- _Goal_
Quote verbatim every line from the line containing "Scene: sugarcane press" to the line containing "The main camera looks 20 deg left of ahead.", inclusive of both, and no other line.

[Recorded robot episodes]
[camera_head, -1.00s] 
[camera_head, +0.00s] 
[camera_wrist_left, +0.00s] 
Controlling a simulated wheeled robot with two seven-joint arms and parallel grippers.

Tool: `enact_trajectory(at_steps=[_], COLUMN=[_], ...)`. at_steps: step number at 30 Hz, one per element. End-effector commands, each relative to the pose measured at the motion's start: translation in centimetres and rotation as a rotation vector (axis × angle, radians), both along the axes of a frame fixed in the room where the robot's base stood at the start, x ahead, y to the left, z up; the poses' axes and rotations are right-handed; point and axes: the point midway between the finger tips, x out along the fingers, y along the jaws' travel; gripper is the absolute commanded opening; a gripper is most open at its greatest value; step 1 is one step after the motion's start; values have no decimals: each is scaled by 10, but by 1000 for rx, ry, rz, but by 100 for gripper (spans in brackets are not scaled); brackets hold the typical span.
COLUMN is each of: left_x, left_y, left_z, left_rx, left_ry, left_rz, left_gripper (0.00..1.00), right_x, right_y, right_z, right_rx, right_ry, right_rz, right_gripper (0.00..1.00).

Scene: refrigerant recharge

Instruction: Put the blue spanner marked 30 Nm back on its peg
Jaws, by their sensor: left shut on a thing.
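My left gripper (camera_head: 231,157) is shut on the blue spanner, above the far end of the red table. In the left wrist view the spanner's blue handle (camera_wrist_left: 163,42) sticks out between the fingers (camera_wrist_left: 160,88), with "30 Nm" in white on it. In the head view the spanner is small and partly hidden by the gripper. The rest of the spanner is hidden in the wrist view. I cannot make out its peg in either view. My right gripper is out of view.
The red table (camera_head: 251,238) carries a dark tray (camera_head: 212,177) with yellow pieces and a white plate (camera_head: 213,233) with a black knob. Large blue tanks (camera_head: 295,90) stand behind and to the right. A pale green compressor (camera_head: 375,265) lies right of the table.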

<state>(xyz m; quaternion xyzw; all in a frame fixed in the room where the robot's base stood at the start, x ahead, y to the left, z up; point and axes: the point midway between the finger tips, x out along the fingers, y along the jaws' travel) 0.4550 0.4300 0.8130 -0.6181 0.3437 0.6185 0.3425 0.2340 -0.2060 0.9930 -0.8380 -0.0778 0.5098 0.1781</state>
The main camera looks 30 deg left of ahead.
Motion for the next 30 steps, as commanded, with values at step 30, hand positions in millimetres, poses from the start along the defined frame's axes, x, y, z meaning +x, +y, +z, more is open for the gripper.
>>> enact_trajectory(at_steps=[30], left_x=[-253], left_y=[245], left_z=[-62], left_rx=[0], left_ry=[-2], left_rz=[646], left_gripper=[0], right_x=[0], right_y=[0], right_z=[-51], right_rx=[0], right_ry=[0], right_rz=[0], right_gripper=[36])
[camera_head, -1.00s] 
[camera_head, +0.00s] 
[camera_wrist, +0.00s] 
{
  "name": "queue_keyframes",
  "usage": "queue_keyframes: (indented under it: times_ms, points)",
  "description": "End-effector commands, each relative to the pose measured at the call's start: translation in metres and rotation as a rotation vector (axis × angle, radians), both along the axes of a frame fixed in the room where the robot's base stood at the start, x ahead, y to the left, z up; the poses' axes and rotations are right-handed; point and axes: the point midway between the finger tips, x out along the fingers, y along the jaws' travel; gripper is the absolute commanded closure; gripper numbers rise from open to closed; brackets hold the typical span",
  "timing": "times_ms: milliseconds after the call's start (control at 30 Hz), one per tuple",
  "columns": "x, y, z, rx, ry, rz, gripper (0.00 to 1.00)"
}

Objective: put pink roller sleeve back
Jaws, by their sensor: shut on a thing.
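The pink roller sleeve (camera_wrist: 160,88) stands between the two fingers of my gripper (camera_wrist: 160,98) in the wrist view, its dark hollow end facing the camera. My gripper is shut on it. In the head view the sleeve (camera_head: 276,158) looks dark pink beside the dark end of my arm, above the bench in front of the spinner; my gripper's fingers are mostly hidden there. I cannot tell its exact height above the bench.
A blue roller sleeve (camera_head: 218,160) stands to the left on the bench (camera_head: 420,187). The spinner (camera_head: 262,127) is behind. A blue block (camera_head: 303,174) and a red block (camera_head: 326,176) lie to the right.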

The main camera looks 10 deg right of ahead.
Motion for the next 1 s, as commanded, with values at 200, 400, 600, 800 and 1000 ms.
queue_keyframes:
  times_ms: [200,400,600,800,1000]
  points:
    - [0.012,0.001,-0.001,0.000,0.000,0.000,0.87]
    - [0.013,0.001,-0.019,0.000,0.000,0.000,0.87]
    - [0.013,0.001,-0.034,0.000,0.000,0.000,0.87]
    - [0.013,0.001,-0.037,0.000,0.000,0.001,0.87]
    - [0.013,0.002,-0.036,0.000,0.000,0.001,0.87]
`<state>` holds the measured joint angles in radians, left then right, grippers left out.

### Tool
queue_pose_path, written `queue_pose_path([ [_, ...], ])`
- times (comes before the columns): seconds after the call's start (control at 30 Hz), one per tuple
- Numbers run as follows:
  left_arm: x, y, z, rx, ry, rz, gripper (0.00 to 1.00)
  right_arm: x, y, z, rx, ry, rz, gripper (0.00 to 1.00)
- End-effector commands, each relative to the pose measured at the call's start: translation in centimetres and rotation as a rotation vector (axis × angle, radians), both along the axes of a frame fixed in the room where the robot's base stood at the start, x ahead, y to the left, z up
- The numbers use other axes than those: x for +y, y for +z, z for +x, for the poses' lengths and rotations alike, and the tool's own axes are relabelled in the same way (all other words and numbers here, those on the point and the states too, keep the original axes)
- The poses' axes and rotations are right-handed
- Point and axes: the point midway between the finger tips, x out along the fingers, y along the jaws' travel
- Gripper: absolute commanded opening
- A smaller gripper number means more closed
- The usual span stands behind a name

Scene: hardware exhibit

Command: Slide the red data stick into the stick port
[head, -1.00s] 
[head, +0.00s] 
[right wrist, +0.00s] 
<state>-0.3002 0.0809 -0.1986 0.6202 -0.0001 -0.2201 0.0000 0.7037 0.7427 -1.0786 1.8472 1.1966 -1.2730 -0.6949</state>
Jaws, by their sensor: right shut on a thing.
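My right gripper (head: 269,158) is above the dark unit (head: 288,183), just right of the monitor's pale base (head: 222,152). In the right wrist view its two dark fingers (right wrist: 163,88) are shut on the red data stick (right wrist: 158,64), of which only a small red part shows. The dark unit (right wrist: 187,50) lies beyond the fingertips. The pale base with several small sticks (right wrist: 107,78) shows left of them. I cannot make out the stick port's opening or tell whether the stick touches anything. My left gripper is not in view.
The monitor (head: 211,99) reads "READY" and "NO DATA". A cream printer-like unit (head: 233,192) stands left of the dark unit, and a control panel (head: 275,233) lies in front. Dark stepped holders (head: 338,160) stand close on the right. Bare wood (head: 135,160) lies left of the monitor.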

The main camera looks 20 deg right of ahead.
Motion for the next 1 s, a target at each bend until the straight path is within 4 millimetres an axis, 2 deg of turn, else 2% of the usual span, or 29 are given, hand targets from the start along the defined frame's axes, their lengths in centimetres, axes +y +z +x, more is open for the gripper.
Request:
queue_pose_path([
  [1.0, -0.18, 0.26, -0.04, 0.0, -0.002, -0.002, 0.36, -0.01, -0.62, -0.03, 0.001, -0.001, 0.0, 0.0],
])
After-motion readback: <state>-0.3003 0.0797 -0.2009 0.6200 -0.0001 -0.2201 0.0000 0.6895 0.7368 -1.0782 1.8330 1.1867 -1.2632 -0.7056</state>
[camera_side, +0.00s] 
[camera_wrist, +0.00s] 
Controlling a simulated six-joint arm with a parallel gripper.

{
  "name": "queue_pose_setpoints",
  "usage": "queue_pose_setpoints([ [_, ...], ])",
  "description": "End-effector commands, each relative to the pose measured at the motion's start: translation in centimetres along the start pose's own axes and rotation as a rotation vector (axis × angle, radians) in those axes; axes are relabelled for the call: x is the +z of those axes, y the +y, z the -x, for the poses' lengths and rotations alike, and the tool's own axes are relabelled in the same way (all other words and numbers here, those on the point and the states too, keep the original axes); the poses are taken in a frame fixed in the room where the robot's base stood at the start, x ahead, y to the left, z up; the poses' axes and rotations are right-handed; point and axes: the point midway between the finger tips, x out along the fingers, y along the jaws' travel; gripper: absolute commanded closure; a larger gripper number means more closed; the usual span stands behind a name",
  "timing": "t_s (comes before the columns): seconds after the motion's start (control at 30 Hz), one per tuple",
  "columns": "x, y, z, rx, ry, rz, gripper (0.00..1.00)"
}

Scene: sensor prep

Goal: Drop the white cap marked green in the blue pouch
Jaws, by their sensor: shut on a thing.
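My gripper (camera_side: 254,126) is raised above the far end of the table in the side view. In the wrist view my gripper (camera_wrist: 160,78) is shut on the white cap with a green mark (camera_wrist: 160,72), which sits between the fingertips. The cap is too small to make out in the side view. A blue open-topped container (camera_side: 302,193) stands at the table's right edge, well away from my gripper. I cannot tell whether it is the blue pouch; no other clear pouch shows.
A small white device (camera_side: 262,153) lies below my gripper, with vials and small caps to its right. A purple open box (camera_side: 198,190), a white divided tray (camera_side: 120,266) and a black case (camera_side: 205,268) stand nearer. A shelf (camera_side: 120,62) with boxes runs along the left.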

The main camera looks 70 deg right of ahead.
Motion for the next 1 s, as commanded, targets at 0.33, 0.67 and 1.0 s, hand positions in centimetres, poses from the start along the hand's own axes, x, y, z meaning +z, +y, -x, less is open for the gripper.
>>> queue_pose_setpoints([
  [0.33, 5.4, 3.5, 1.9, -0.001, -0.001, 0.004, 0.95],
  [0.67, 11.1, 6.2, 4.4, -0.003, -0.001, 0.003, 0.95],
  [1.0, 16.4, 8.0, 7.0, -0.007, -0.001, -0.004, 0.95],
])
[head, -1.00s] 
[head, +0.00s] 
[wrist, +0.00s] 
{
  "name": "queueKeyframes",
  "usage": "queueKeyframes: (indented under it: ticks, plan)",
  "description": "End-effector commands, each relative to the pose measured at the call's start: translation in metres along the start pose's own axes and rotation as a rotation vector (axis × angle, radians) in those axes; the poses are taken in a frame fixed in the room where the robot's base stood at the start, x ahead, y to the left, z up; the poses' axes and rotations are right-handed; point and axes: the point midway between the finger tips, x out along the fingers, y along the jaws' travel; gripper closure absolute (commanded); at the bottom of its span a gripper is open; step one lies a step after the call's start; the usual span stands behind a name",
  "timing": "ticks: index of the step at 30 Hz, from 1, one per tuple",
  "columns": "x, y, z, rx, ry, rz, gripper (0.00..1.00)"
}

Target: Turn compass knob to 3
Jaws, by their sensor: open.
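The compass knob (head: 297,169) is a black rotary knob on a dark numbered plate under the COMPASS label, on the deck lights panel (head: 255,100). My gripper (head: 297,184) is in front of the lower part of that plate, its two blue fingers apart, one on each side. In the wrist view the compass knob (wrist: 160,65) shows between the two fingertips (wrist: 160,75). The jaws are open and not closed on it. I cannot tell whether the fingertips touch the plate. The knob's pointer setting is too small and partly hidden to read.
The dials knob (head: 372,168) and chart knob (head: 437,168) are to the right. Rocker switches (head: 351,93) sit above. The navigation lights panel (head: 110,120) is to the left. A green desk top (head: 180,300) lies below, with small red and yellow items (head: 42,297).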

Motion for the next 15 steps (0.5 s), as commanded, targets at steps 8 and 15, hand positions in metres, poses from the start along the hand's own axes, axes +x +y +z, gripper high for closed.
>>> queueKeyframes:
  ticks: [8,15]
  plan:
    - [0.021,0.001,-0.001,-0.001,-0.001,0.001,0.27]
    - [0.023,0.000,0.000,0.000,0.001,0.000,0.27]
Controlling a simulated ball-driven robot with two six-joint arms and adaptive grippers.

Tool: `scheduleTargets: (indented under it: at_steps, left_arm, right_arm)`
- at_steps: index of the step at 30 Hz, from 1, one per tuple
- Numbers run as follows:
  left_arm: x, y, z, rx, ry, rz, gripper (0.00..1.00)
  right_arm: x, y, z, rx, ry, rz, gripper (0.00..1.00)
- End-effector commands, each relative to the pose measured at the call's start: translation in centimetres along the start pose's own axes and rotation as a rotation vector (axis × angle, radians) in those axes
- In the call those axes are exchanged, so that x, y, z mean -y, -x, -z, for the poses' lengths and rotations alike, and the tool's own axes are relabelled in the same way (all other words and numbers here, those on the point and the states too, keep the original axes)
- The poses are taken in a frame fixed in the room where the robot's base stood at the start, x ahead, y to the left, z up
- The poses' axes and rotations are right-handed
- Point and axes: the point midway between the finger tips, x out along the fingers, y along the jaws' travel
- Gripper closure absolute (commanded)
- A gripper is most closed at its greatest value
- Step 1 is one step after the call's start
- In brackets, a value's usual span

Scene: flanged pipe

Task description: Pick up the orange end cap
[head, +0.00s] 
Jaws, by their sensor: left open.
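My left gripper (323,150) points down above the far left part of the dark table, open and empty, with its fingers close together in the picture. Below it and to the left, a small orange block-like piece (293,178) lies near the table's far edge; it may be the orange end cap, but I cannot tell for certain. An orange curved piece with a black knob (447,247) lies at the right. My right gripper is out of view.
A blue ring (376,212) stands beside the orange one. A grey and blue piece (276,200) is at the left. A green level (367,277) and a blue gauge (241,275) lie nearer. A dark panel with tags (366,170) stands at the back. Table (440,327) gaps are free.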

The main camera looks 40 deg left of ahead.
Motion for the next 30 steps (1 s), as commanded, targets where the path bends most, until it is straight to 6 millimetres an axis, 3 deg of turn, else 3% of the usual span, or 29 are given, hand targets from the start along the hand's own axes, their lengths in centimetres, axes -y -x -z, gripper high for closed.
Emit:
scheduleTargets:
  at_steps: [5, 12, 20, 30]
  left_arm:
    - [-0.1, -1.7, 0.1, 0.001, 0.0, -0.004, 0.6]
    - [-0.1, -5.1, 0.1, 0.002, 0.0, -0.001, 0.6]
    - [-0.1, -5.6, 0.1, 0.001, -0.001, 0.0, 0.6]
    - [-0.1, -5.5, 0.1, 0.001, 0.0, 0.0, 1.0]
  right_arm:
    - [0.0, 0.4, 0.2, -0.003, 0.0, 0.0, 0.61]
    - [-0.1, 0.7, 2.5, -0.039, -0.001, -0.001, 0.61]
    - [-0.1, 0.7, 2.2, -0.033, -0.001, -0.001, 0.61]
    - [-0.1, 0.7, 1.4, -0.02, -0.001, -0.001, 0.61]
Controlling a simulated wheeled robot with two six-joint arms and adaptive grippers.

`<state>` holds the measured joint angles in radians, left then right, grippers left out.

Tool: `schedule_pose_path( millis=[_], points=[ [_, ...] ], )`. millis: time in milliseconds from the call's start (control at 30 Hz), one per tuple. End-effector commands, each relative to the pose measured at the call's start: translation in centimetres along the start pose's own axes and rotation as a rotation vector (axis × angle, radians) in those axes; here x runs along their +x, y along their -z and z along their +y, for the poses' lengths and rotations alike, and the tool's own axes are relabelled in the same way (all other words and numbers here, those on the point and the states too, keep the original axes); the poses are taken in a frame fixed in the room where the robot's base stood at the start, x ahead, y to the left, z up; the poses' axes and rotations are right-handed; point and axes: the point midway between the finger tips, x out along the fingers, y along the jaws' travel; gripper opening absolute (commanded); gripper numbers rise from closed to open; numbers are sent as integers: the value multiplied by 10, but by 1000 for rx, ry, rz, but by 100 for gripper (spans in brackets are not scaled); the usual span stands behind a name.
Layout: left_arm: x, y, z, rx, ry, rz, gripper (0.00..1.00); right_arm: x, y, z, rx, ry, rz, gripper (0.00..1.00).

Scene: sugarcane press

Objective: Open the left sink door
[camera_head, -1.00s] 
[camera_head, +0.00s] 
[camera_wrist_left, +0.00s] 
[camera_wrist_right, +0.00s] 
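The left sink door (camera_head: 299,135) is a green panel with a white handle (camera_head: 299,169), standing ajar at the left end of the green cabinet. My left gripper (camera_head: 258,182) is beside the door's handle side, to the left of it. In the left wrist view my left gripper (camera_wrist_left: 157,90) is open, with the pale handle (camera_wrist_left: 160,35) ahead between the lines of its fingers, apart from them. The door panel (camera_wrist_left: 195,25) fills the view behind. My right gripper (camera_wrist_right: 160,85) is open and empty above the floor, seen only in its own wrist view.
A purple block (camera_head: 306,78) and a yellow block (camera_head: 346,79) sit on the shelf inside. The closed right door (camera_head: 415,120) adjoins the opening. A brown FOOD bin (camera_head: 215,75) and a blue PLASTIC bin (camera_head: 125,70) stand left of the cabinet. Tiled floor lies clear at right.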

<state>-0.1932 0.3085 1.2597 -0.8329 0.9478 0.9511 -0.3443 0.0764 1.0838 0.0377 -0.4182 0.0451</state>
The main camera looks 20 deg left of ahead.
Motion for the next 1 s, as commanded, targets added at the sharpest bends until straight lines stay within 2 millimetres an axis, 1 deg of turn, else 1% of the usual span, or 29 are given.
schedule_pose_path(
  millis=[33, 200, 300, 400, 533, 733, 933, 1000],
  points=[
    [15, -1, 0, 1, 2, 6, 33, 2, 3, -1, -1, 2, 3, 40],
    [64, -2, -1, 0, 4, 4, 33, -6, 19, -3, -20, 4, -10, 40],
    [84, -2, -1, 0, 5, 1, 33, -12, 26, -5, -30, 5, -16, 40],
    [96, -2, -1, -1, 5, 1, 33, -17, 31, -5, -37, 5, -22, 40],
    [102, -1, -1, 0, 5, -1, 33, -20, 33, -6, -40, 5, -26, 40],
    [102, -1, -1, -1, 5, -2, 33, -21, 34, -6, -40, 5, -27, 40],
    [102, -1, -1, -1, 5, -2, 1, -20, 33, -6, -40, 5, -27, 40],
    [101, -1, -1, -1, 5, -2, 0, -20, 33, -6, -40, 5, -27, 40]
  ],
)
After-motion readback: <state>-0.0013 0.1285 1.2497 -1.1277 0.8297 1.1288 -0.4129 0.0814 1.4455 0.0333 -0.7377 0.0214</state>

- _Task solution_
Scene: sugarcane press

Objective: Open the left sink door
[camera_head, -1.00s] 
[camera_head, +0.00s] 
[camera_wrist_left, +0.00s] 
[camera_wrist_right, +0.00s] 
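The left sink door (camera_head: 299,135) is a green panel with a white handle (camera_head: 299,169), standing ajar at the left end of the green cabinet. My left gripper (camera_head: 258,182) is beside the door's handle side, to the left of it. In the left wrist view my left gripper (camera_wrist_left: 157,90) is open, with the pale handle (camera_wrist_left: 160,35) ahead between the lines of its fingers, apart from them. The door panel (camera_wrist_left: 195,25) fills the view behind. My right gripper (camera_wrist_right: 160,85) is open and empty above the floor, seen only in its own wrist view.
A purple block (camera_head: 306,78) and a yellow block (camera_head: 346,79) sit on the shelf inside. The closed right door (camera_head: 415,120) adjoins the opening. A brown FOOD bin (camera_head: 215,75) and a blue PLASTIC bin (camera_head: 125,70) stand left of the cabinet. Tiled floor lies clear at right.

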<state>-0.1932 0.3085 1.2597 -0.8329 0.9478 0.9511 -0.3443 0.0764 1.0838 0.0377 -0.4182 0.0451</state>
The main camera looks 20 deg left of ahead.

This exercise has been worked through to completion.